Acima dos pensamentos, dos livros, dos autores, eu procurava então erguer-me e ver e sentir a vibração do Sol do espírito e da Verdade, confiante de que depois conseguiria transmiti-la com conta, peso e medida, ou como harmonia subtil mas real.
Ora quando se percorre a Índia dos templos e dos ashrams (centros espirituais), das sastras (escrituras), darshanas (sistemas filosóficos) e dos gurus (mestres), tanta é a diversidade de visões e realizações, sentimentos e adorações, que somos obrigados a aceitar com naturalidade toda a forma de se ver e conceptualizar a Divindade e as suas manifestações pessoais, bem como a riqueza de símbolos e rituais, sentidos e hermenêuticas desses cultos tão diversificados.
Decanta-se assim ao longo das peregrinações e encontros, diálogos e discussões, leituras, anotações e meditações uma necessidade ou vontade de acolher as pessoas com as suas maneiras de ser, pensar e cultuar, na sua diversidade, e não cairmos na critica reactiva e sobretudo a partir de uma posição de nos considerarmos mais próximos ou conhecedores da luz da Verdade.
Tinha era de avançar no
meu caminho, nos trabalhos, estudos e escritos, meditações e diálogos,
cumprir o meu dever ou missão a cada momento, acender a luz da sabedoria e do amor libertador,
despertando consciências mas sem me deixar envolver em querelas e disputas, em que os egos se enredam tão facilmente ao entrarem em contacto uns com os outros com diferentes leituras e perspectivas, experiências e sentidos da vida, e tentando afirmarem-se.
Mas despertarmos e discernirmos bem o que
é a consciência correcta e o que devemos fazer com ela não é fácil, certamente.
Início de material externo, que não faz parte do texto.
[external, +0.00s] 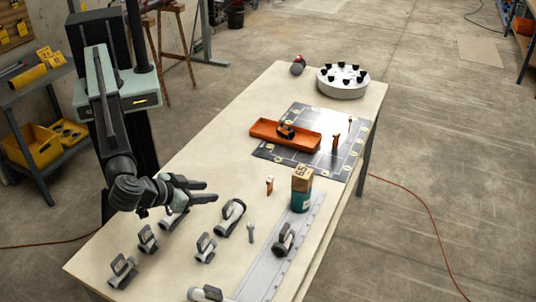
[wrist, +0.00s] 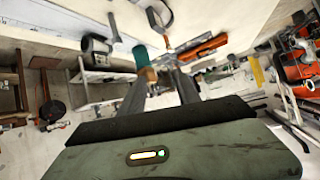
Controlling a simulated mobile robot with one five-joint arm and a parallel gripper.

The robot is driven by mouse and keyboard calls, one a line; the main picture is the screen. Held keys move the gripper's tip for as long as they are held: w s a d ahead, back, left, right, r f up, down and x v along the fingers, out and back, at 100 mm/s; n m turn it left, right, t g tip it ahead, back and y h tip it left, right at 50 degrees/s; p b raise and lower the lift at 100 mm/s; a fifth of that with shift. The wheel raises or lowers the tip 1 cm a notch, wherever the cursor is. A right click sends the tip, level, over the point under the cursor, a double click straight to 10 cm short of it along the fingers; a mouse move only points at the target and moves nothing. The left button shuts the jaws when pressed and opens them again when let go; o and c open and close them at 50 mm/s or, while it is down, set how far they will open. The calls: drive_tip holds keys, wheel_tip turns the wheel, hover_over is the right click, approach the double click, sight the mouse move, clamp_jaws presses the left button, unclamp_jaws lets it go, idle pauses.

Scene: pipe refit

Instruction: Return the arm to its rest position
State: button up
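My arm reaches out from the dark column at the left in the external view. My gripper (external: 207,191) is above the near left part of the table (external: 225,103), with its two fingers apart and nothing visible between them. In the wrist view my gripper (wrist: 158,76) also shows two spread fingers, with the table's objects beyond them. A grey fitting (external: 174,217) on the table is partly hidden below the gripper.
Several grey pipe fittings stand near the gripper, including one with a ring (external: 230,217). A teal cylinder with a box (external: 301,190) stands on a metal strip. An orange tray (external: 262,135) lies on a dark mat. A white round holder (external: 342,88) stands at the far end.

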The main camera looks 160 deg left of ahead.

Por exemplo, onde a
localizamos mais? No cérebro, como quer a ciência moderna materialista, ou como um vasto medium omnipresente universal que se actualiza mais em certos seres?
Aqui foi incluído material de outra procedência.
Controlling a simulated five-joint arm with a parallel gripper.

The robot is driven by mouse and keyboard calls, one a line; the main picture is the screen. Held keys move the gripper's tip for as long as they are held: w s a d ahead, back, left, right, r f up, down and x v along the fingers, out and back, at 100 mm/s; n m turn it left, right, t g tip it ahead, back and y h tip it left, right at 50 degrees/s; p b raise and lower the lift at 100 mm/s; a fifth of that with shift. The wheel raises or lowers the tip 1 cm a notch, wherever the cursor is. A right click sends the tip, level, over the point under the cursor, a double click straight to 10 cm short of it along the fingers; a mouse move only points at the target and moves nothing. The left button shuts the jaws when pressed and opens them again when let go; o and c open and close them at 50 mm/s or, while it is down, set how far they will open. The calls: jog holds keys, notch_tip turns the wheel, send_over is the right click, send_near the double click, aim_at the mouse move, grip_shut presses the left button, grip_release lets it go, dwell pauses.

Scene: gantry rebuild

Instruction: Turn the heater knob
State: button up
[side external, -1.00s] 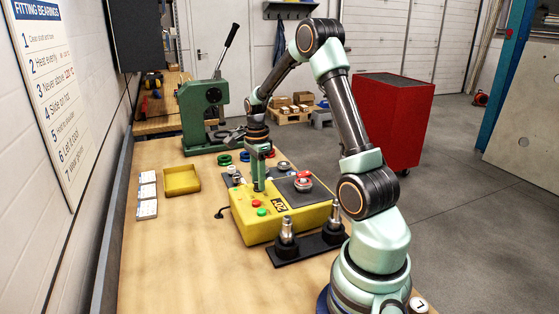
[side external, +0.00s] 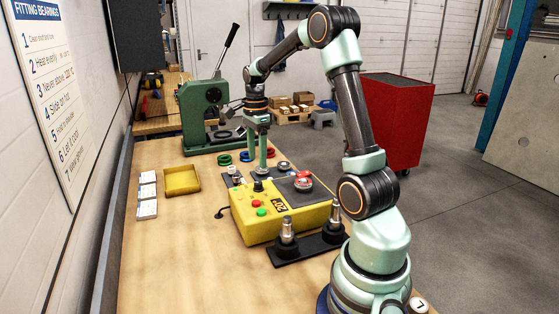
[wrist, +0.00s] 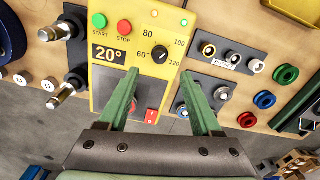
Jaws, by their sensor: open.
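The heater is a yellow box (side external: 278,225) on the bench, with a green START button (wrist: 99,20), a red STOP button (wrist: 124,27) and a display (wrist: 108,54) reading 20°. The black heater knob (wrist: 160,54) sits among marks 60, 80, 100 and 120. Its white pointer line seems to slant to the upper right, toward the 100 side; it is small. In the side view the knob (side external: 258,186) stands clear below my gripper (side external: 262,170). In the wrist view my gripper (wrist: 160,73) is open and empty, its fingertips apart on either side below the knob.
A black stand with two metal posts (side external: 287,231) is in front of the heater. Coloured rings (side external: 224,159) lie behind it, near the green press (side external: 205,110). A yellow tray (side external: 182,180) is to the left. A bearing with a red part (side external: 303,181) sits on the heater.

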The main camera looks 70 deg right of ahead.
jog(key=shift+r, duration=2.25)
Numa percepção irradiante da atenção, como uma aura vidente em todo o corpo, e dando assim justificação para a sensação e expressão de "caminhar com mil olhos", que encontrou até expressão iconográfica no budismo tibetano ou no Argus vigilante da tradição grega?
É a consciência mais como uma teia de aranha, segregação de mil filamentos duma energia
que se expande a partir dum centro, o espírito, o eu ou a coordenação dos neurónios, e que não devemos
fixar num ponto, mas entendê-la como capaz de se manifestar através
de subtis coordenações de várias localizações ou centros, ou ela é apenas a base psíquica consciencial e funcional do universo com a qual nós sintonizamos, singramos e unificamos?
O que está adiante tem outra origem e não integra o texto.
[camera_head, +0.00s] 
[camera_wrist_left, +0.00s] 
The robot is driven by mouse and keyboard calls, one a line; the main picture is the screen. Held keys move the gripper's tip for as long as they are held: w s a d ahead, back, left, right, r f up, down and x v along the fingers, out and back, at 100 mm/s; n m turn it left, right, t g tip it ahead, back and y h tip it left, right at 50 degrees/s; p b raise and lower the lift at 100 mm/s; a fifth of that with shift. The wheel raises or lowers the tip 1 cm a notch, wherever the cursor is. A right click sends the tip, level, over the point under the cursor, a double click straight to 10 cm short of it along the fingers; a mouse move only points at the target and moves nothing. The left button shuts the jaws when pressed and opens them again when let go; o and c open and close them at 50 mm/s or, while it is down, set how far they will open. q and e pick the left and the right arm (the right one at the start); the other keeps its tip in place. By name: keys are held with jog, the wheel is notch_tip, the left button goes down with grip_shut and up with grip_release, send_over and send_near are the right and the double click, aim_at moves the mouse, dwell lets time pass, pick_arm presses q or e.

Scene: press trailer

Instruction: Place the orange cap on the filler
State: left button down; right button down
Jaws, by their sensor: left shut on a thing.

Ora quando estava na biblioteca, qual gigantesca consciência, tanto me podia concentrar a energia da atenção numa receptividade pura no todo dela, ora focá-la num ponto central, fosse autor, tema ou livro e, pela intencionalidade receptiva e inteligência criativa, começar a escrever como que estimulado pelas correntes das emanações dos livros e dos autores que a constituíam e que eram afins ou ressoantes da minha aspiração tanto de auto-conhecimento como de conhecimento do universo e dos seus seres e mistérios.
Algumas vezes senti-me como se fosse um vigilante no cimo dum monte a receber de todas as direcções do espaço múltiplas correntes e que sintonizava com as que eram mais inspiradoras para a demanda ou situação em que estava. Nessa biblioteca indiana, de Calcutá, o Preste João, Samarkande, o Cataio, Vasco da Gama, a Índia, o Nirvana, o Amor, a Divindade, Ramakrishna, os yogis, místicos cristãos e sufis e suas metodologias, eram os grandes nomes e ícones a vibrar, legendas douradas que transcrevia para cadernos e se tornavam elos e contas do meu rosário orativo na demanda de clarificar aspectos e subtilezas, numa calma confluência de aspirações e fontes de informações, mantida pela consciência unificada na vontade persistente de atravessar e vencer as dificuldades e mistérios, com a mente e alma aberta ao infinito céu azul divino, essa primeira e última religião universal, sob a qual ou na qual tais buscas e legendas sempre estiveram e ainda hoje as prosseguimos, e, por isso, alguns sábios a denominaram de Religião ou Filosofia perene.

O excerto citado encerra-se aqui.